Yeryüzündeki suların büyük bir kısmı içilebilir mi ?

Emir

New member
Yeryüzündeki Suların Büyük Bir Kısmı İçilebilir mi? – Sular Üstüne Bir Forum Muhabbeti

Sabah kalktım, musluğu açtım, suyun yüzüme çarpan o serinliğiyle ayıldım.
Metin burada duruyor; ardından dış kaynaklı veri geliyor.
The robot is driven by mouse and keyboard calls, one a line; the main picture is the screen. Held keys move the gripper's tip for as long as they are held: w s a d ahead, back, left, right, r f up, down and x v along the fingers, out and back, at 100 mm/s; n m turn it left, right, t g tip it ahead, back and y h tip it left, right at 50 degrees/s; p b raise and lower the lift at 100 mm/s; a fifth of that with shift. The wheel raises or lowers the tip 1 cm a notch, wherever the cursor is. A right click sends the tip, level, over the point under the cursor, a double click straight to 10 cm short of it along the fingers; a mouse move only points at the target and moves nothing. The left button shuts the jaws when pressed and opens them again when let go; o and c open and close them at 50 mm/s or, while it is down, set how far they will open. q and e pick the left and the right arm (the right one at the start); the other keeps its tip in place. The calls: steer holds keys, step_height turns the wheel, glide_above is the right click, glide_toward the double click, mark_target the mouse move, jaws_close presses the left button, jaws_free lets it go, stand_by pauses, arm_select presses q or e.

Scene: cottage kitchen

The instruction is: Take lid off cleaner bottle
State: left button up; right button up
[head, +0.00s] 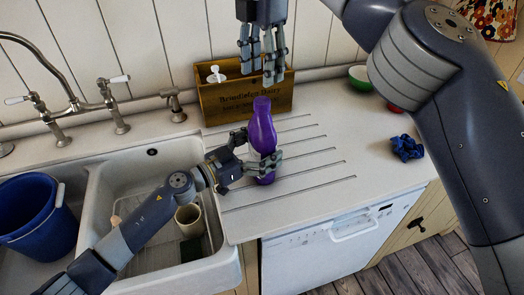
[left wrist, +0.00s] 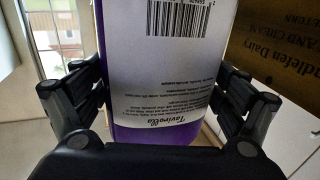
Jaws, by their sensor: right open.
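A purple cleaner bottle (head: 262,132) with a white label stands upright on the grooved drainboard. Its purple lid (head: 261,103) is on top. My left gripper (head: 262,163) has its fingers on both sides of the bottle's lower body and appears closed on it. In the left wrist view the bottle's label (left wrist: 165,75) fills the space between the fingers of the left gripper (left wrist: 165,95). My right gripper (head: 262,75) is open and empty, fingers pointing down, above the lid and apart from it.
A wooden box (head: 222,103) with a white pump bottle (head: 216,74) stands behind the bottle. The sink (head: 150,182) and a blue bucket (head: 38,212) are left. A green bowl (head: 360,78) and a crumpled blue cloth (head: 407,147) lie right. The counter's right middle is clear.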

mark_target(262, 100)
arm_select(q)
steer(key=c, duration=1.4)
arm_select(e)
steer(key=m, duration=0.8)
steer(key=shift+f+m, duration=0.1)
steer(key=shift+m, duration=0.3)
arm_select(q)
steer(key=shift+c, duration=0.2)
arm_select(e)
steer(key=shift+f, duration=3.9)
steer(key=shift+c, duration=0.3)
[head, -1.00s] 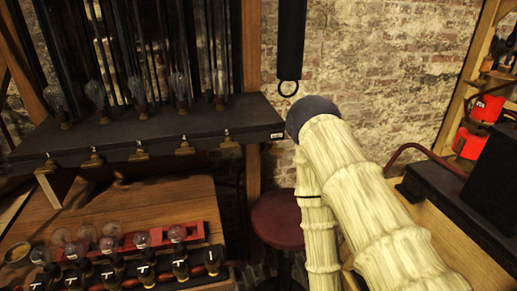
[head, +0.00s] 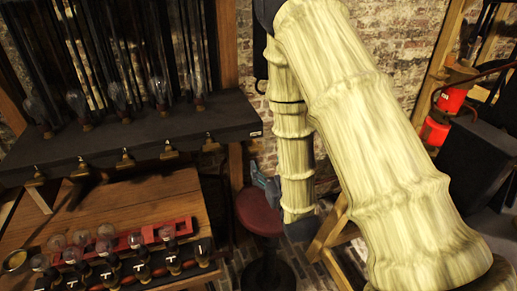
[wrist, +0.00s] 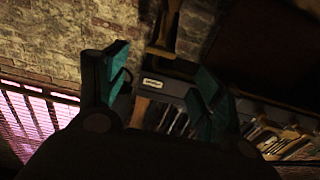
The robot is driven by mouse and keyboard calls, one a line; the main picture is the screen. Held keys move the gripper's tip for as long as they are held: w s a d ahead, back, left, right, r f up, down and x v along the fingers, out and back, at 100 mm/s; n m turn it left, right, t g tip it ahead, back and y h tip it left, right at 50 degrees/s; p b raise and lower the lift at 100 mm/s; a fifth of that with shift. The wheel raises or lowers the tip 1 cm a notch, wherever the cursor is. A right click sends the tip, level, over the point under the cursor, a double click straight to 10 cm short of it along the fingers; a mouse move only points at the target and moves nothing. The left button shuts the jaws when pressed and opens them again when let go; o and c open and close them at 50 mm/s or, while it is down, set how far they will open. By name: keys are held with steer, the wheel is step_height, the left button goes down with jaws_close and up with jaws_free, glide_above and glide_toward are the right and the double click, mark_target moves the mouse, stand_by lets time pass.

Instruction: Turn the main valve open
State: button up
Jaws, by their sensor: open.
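I cannot single out the main valve in either view. Several brass taps (head: 126,159) hang in a row under the front edge of a black shelf (head: 110,140) in the head view. My gripper (wrist: 158,85) is open and empty in the wrist view, its teal fingers apart. Between and beyond them shows a dark edge with a small pale label (wrist: 152,83). In the head view my pale-sleeved arm fills the right middle. Only a bluish bit of my gripper (head: 264,182) shows, left of the forearm and above the red stool; the rest is hidden.
Glass bulbs and tall dark tubes stand on the shelf. A wooden table (head: 120,215) below carries a red rack (head: 150,236) and small bottles. A red round stool (head: 258,213) stands right of the table. Red containers (head: 436,130) and a black box (head: 480,155) are at right.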

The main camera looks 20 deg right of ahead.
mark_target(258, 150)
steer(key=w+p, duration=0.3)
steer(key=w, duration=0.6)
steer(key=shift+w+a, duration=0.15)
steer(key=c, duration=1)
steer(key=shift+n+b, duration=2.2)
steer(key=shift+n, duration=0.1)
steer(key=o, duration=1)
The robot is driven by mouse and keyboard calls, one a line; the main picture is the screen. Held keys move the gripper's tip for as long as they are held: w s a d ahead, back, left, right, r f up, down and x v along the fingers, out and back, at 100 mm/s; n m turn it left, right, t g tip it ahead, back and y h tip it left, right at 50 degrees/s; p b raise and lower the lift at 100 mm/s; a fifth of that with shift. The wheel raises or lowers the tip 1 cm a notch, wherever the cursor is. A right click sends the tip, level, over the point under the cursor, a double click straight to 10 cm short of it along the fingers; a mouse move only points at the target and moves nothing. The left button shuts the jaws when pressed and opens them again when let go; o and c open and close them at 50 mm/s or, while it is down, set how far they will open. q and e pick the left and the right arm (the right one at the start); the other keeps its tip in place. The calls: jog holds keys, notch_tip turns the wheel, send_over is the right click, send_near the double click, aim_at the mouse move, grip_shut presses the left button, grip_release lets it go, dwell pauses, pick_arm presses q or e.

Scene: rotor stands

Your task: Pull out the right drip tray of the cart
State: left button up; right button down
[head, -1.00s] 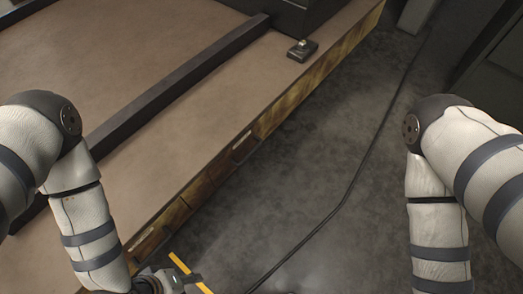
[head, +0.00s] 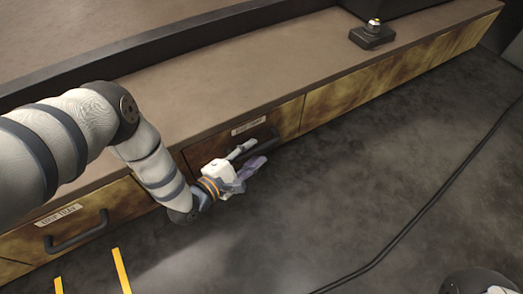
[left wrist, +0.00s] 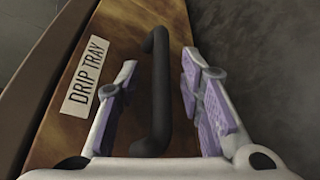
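The cart's right drip tray (head: 208,150) is a wood-brown drawer front with a white label and a dark bar handle (head: 263,145). It looks flush or nearly flush with the cart's side. My left gripper (head: 251,158) is at this handle. In the left wrist view the open fingers (left wrist: 158,100) stand on either side of the black handle (left wrist: 158,85), with gaps on both sides. The label there reads DRIP TRAY (left wrist: 86,77). The left drip tray (head: 95,222) has its own label and handle and sits closed.
The cart's brown top (head: 225,85) has a dark raised rail (head: 190,45) and a small black block (head: 372,36). Grey floor (head: 370,190) lies in front, with a black cable (head: 425,210) across it and yellow strips (head: 121,270) at lower left.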

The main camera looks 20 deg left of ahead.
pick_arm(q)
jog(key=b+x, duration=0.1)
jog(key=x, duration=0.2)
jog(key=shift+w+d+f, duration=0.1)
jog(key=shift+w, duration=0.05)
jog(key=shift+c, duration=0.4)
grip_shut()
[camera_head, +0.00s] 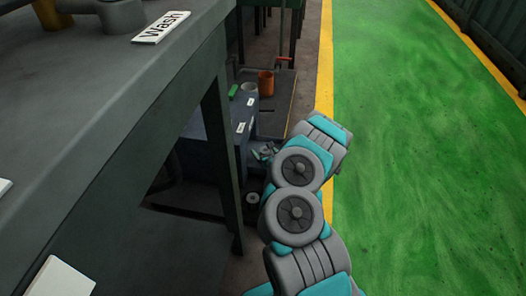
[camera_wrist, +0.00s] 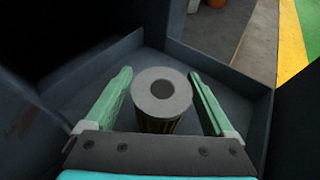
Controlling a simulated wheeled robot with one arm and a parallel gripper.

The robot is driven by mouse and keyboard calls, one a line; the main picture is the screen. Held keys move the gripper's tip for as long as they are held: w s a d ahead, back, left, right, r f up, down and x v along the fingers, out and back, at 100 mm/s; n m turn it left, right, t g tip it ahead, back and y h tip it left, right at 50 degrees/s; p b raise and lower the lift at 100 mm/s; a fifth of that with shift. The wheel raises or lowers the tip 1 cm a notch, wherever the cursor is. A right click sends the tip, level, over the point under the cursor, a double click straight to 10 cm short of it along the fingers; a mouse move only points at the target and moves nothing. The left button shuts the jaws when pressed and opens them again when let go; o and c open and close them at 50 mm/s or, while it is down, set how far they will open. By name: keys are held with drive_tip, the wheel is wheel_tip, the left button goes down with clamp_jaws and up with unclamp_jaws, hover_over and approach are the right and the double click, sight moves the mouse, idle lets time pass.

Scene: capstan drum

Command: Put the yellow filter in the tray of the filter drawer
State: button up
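The filter (camera_wrist: 161,92) stands upright on the floor of a dark blue-grey tray (camera_wrist: 225,88) in the wrist view. Its top is a grey ring with a dark hole, and its shaded side looks dark yellowish and ribbed. My gripper (camera_wrist: 160,74) is open, with one green finger on each side of the filter and a visible gap to both. In the head view my gripper (camera_head: 264,151) is low beside the dark blue cabinet (camera_head: 243,135); the filter is too small there to make out clearly.
A workbench (camera_head: 110,95) with a "Wash" sign (camera_head: 161,27) stands at the left, its leg (camera_head: 222,160) near my arm. An orange pot (camera_head: 265,83) and a grey pot (camera_head: 250,89) stand behind. A small grey ring-topped thing (camera_head: 252,198) sits low near the bench leg. Green floor at right is clear.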

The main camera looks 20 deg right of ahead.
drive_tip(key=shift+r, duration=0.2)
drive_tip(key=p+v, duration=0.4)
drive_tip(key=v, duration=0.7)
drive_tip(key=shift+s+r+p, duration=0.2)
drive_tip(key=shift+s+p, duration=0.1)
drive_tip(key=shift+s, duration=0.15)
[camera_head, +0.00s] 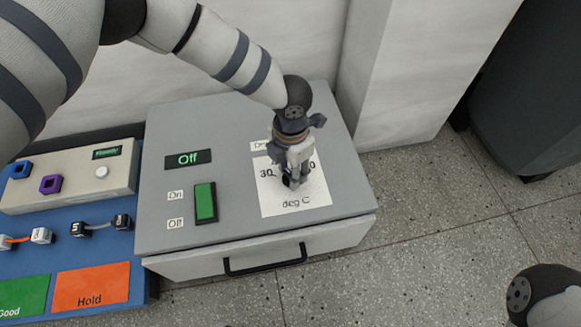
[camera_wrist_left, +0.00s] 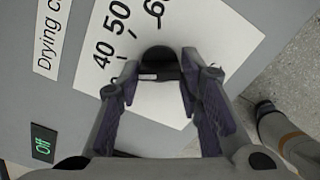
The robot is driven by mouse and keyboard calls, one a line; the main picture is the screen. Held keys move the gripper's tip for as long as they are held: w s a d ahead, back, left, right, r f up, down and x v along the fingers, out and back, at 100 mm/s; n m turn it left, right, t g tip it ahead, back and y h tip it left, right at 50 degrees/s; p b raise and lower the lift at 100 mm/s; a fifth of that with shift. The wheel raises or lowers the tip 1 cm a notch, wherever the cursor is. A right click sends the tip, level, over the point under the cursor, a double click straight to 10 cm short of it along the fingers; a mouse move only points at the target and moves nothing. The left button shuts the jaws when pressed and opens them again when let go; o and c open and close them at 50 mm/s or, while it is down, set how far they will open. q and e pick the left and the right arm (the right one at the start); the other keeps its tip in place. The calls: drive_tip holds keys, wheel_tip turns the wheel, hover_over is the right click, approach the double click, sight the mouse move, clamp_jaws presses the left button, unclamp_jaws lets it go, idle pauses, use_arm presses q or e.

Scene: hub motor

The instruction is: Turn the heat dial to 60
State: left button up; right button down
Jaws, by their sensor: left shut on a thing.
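The heat dial is a small black knob (camera_wrist_left: 160,62) on a white scale card (camera_head: 316,196) marked "deg C", on top of a grey box. My left gripper (camera_head: 292,176) points down over the card and largely hides the dial in the head view. In the left wrist view the fingers (camera_wrist_left: 159,84) are shut on the dial, one on each side. The figures 40, 50 and 60 show beyond it. A small white mark shows on the knob, but I cannot tell which figure the dial points to. My right gripper is not in view.
The grey box (camera_head: 230,118) has a display (camera_head: 188,159) reading "Off", a green rocker switch (camera_head: 205,204) and a drawer handle (camera_head: 265,262) in front. Left stands a blue board (camera_head: 72,262) with a white panel (camera_head: 120,178) and several small parts. A dark bin (camera_head: 530,90) stands far right.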

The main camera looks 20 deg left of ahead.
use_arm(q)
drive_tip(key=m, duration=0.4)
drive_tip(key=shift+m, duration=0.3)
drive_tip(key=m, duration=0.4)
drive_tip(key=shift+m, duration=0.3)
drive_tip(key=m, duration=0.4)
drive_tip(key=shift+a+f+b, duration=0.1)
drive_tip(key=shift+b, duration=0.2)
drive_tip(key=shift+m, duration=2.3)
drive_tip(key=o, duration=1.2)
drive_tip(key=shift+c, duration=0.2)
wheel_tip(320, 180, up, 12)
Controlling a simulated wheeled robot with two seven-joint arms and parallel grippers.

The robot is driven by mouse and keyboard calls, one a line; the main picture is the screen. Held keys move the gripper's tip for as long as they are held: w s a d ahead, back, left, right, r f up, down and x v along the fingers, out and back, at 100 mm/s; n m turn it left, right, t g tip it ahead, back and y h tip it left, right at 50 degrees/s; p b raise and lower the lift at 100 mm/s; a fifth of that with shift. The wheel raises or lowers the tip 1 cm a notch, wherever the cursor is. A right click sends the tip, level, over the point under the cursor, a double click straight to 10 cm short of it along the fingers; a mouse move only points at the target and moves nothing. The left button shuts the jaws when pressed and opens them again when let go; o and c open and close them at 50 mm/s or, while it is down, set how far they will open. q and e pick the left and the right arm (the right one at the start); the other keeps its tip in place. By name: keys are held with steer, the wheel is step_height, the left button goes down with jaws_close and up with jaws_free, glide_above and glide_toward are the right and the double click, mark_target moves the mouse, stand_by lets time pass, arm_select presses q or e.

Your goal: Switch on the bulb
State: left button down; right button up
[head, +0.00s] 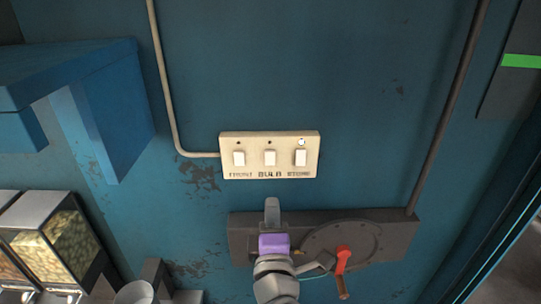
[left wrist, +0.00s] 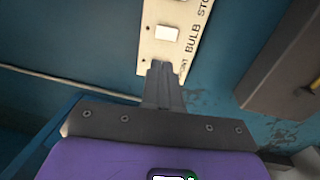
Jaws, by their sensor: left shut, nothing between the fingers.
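A cream switch panel (head: 229,165) is on the blue wall, with three white rocker switches labelled FRONT, BULB and STORE. The bulb switch (head: 269,158) is the middle one; the small indicator above it is dark. My left gripper (head: 272,202) is shut and empty, pointing up, just below the panel in the picture. In the left wrist view the shut fingers (left wrist: 163,70) overlap the FRONT end of the panel (left wrist: 152,45), and the bulb switch (left wrist: 168,33) shows beyond the tips. I cannot tell whether the fingers touch the panel. My right gripper is out of view.
The indicator (head: 301,142) above the STORE switch glows white. A dark grey box with a round plate and a red-handled lever (head: 343,257) is below the panel. Blue shelving (head: 105,115) and glass-fronted bins (head: 62,245) are at left. Wall around the panel is mostly clear.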

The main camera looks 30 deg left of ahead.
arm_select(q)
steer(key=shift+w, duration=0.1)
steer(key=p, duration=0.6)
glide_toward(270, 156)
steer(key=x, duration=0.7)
Sonra aklıma şu soru geldi: “Dünya suyla kaplıysa neden hâlâ marketten su alıyoruz?” Gerçekten, gezegenimizin %70’i suyla kaplı ama bu suların yalnızca %2,5’u tatlı su ve bunun da büyük kısmı buzullarda ya da yer altının derinliklerinde saklı. Kısacası, elimizde bol su var ama içilebilir olanı, diyet kola gibi: bolca reklamı var ama gerçeği az.

---

Su Gerçeği: H2O Ama Hadi Olmaz O

Dünya üzerindeki suların yaklaşık %97’si tuzlu sudur; yani okyanuslardan içmeye kalkarsak mide değil, ruh da yanar. Tatlı suyun büyük kısmı ise buzullarda veya yer altı rezervlerinde sıkışmıştır. BM’nin 2024 raporuna göre, insanların doğrudan erişebildiği içme suyu miktarı, toplam su kaynaklarının yalnızca %0,5’idir. Bu da demek oluyor ki; su gezegeni olarak bilinen dünyamızda, aslında çoğumuz “susuzluk gezegeni”nde yaşıyoruz.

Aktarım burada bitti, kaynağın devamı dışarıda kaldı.